In June, the combined monthly trading volume for STRC and SATA—the preferred shares of Bitcoin-focused firms Strategy (MSTR) and Strive (ASST)—reached an all-time high of $10 billion, even as underlying Bitcoin prices fell below $60,000. STRC accounted for $8.7 billion, a 20.8% jump from May's $7.2 billion, while SATA contributed $1.5 billion. The record activity signaled robust investor appetite for Bitcoin-exposed instruments during market stress.
Bitcoin’s drop triggered a sell-off in the preferred shares: STRC fell to an all-time low of $75, a 25% discount to its $100 par value, and SATA slipped to $88, triggering margin calls. In response, Strategy raised STRC’s annualized dividend to 12% and maintained a $2.55 billion cash reserve, enough to cover 17 months of preferred dividends and interest. Both firms continued accumulating Bitcoin, adding a net of 3,625 BTC (Strategy) and 3,364 BTC (Strive) in June, spending about $200 million each.

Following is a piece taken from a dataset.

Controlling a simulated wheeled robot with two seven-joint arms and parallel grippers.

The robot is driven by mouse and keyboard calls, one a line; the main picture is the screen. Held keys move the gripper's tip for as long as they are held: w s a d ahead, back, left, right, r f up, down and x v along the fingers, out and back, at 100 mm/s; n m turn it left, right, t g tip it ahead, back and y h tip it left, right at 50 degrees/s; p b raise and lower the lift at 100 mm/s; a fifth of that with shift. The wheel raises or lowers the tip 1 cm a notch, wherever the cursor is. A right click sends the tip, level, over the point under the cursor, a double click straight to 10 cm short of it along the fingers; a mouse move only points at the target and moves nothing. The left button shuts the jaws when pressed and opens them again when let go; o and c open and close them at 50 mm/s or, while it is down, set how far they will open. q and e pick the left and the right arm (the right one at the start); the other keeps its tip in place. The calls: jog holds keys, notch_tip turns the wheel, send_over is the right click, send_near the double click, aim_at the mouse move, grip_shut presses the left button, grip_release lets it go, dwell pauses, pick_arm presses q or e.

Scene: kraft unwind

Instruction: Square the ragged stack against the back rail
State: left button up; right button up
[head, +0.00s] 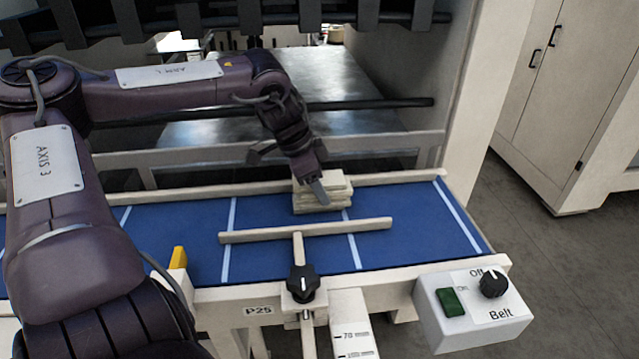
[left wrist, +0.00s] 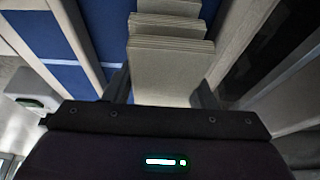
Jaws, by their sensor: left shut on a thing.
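The ragged stack (head: 318,195) of thin cream sheets stands on the blue belt (head: 185,234), close to the back rail (head: 400,180). Its layers are offset from one another. My left gripper (head: 318,183) is at the stack from above and is shut on it. In the left wrist view the stack (left wrist: 170,65) lies between the two fingers (left wrist: 160,90), with its layered edges stepped. How many layers the fingers hold is hidden. My right gripper is not in view.
A cream pusher bar (head: 310,230) with a black knob (head: 302,281) lies across the belt in front of the stack. A control box (head: 472,308) with a green button and black dial sits at the front right. The belt right of the stack is clear.

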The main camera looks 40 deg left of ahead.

By the end of the reporting period, STRC recovered to $87 and SATA bounced back to $97, with the secondary market absorbing the volume surge. The resilience prompted international expansion: on July 10, 2026, Japan’s Metaplanet—holder of 43,000 BTC—announced a joint feasibility study to issue tokenized credit instruments. The consortium includes Siiibo Securities, yen stablecoin issuer JPYC, and the security token platform Progmat, aiming to use Bitcoin as backing for digital debt products. A survey by BitcoinTreasuries.net found that 78% of participants expect the Bitcoin credit market to expand steadily through late 2027, with optimistic forecasts projecting the structured debt class could surpass $50 billion globally.